Resource efficient products in a circular economy – The case of consumables. From environmental and resource assessment to design guidelines

Abstract: The circular economy (CE) is a concept to challenge the unsustainable production, consumption, and waste management of products, through the recirculation of resources and products through various means while reducing environmental impact. Within this concept, many measures are recommended for reducing environmental impact and resource use. However, to ensure and verify whether a measure is leading to its intended outcome, environmental and resource assessment is necessary.   This thesis aims to investigate which measures are resource efficient and identify for which products different measures are suitable and under what circumstances they lead to their intended outcomes. Based on this, design methods are developed to enable the design of more resource-efficient products.

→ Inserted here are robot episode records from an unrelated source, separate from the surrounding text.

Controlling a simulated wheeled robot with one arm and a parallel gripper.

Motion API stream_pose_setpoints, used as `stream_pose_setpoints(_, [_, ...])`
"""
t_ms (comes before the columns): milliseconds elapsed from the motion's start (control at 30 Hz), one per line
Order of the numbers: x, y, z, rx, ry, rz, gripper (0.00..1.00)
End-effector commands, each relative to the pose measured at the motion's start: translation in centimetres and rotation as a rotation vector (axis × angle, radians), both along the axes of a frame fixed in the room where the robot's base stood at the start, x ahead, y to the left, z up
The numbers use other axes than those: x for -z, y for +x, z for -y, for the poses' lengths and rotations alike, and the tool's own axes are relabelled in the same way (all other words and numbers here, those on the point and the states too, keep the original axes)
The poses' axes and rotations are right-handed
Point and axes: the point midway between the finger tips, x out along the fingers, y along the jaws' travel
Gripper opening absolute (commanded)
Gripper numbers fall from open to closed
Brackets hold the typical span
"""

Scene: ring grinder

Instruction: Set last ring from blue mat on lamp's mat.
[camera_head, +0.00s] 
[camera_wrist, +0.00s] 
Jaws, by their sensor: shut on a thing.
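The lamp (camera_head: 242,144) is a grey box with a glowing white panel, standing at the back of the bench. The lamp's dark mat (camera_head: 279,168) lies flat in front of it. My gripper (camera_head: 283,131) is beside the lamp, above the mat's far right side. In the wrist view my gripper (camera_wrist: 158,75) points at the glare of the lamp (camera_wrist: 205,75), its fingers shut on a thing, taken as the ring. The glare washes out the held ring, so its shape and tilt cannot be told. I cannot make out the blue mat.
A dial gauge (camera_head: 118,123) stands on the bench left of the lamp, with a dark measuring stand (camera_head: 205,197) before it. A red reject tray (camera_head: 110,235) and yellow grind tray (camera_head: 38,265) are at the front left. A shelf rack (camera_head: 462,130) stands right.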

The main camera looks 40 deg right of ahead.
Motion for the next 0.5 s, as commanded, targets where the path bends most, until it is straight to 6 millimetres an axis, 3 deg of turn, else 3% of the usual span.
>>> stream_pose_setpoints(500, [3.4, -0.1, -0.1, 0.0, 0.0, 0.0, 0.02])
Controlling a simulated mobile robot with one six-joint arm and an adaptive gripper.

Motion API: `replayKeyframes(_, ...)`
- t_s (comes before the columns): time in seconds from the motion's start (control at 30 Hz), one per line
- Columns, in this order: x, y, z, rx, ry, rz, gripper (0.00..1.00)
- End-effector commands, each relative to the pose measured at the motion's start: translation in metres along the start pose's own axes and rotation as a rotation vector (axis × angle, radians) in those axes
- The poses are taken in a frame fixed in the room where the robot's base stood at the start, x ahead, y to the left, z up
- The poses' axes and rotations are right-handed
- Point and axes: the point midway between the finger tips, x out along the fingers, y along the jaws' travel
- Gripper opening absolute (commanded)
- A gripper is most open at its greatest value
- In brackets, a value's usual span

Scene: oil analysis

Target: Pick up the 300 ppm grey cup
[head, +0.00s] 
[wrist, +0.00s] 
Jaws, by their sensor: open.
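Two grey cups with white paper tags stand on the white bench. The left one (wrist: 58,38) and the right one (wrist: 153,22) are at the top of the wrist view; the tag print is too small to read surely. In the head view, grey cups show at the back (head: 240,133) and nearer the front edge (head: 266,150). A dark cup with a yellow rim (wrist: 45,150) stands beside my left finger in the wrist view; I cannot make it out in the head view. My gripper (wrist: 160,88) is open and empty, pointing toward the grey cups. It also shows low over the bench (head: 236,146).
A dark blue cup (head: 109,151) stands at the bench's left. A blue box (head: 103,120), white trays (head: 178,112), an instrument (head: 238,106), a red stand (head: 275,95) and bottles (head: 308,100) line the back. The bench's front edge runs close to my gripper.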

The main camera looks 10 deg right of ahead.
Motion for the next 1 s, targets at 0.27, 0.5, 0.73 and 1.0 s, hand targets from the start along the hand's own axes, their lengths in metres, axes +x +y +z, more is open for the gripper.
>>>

Finally, this thesis aims to investigate more specifically the measures that are suitable for consumable products, as these products have not been examined thoroughly in the circular economy literature as durable products.  The aims of this research were met by investigating which resource-efficiency measures exist and are applicable to products with different characteristics. This was done through life cycle assessment studies of specific consumable products. Further, a synthesis study was carried out in which lifecycle-based assessment studies of different products and measures were analysed. This research concludes that depending on a product’s characteristics, some measures are more relevant than others. In addition, the analysis shows that many measures lead to trade-offs between different types of environmental impacts and resources uses, as well as between different life cycle phases. For these findings to be practically useful, they were subsequently translated into design guidelines expressed as a design tool.   Finally, a literature review was conducted of general product design guidelines in the CE and ecodesign literature to compile and analyse to what extent the design guidelines are applicable to different types of consumables. Among other factors, this review shows that, on average, less than half of the recommendations found in the general product design guidelines are possible to apply to consumables. Further, the CE literature was found to provide fewer relevant design considerations than the ecodesign literature. This work also identifies what aspects make product-types specific design guidelines transferable to other consumables.